1940 -
Afghan resistance leader; prime minister of Afghanistan from 1993 - 1994.
Born in 1940 in the city of Baghlan in northern Afghanistan to a Kharoti Gilzai Pushtun family, Hekmatyar attended college at Kabul University's faculty of engineering in the 1960s and became active in campus politics. In 1970 he joined the Muslim Youth movement and was imprisoned in Kabul (1972 - 1973) because of his political activities. He was released after the Daud coup (1973) and fled to Pakistan, where he began his antigovernment activities. In Pakistan, he became a leader in the Jami'at-e Islami (1975) but left this group to form his own party, Hezb-e Islami (1978). After gaining the support of Pakistan and other Islamic countries, he turned his party into an effective force in Afghanistan, and by the 1980s Hekmatyar's guerrilla fighters controlled large parts of Afghanistan.
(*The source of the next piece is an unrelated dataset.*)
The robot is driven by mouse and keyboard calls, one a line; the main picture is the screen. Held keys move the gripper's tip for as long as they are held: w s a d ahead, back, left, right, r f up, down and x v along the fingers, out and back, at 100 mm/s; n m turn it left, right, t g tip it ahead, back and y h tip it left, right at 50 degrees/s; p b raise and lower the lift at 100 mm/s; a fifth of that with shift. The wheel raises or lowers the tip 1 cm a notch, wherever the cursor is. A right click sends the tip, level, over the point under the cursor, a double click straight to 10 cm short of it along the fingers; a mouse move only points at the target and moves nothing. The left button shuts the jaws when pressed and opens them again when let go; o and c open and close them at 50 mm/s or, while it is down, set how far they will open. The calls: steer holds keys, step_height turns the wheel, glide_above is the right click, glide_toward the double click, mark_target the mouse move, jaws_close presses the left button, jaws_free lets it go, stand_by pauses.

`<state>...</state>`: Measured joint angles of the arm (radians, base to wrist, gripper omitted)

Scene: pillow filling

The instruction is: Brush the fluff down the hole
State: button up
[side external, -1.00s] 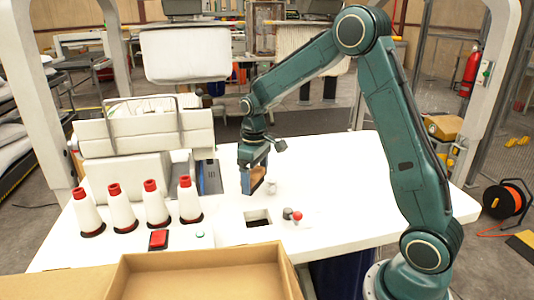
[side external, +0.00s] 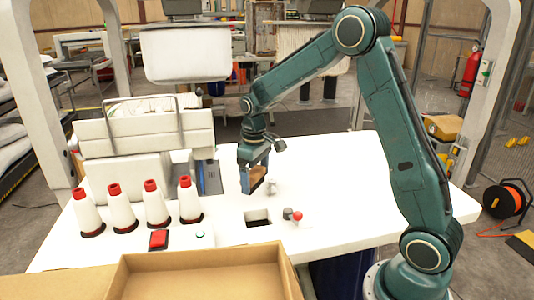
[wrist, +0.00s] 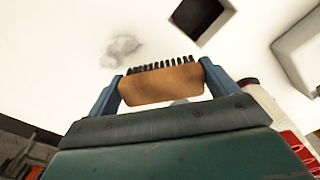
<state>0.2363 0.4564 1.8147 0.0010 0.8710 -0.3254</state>
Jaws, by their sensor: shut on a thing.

In 1992, after the collapse of the Najibullah government, he returned to Afghanistan to take part in the Islamic government in Kabul. He attempted unsuccessfully to seize control of the government by forming a coalition with Dustom, an Uzbek warlord. The effort was eventually defeated by the troops of Ahmad Shah Masʿud. He later accepted the post of prime minister in the government of Burhanuddin Rabbani (1993), but never fully occupied that position; instead, he joined other leaders in the attempt to form an alternative government and continued to attack Masʿud's troops in Kabul. When the Taliban drove the Rabbani government from Kabul in 1996, Hekmatyar fled to Tehran, where he continued his activities in exile. In 2002, after the Taliban had been driven from Kabul, Hekmatyar was expelled by Iran and was thought to have returned to Jabal Saraj, his former stronghold. He has been strongly anti-American and hostile to the interim government of Hamid Karzai.
Bibliography
Ewans, Martin. Afghanistan: A Short History of Its History and Politics. New York: HarperCollins, 2002.
Roy, Olivier. Islam and Resistance in Afghanistan. New York; Cambridge, U.K.: Cambridge University Press, 1986.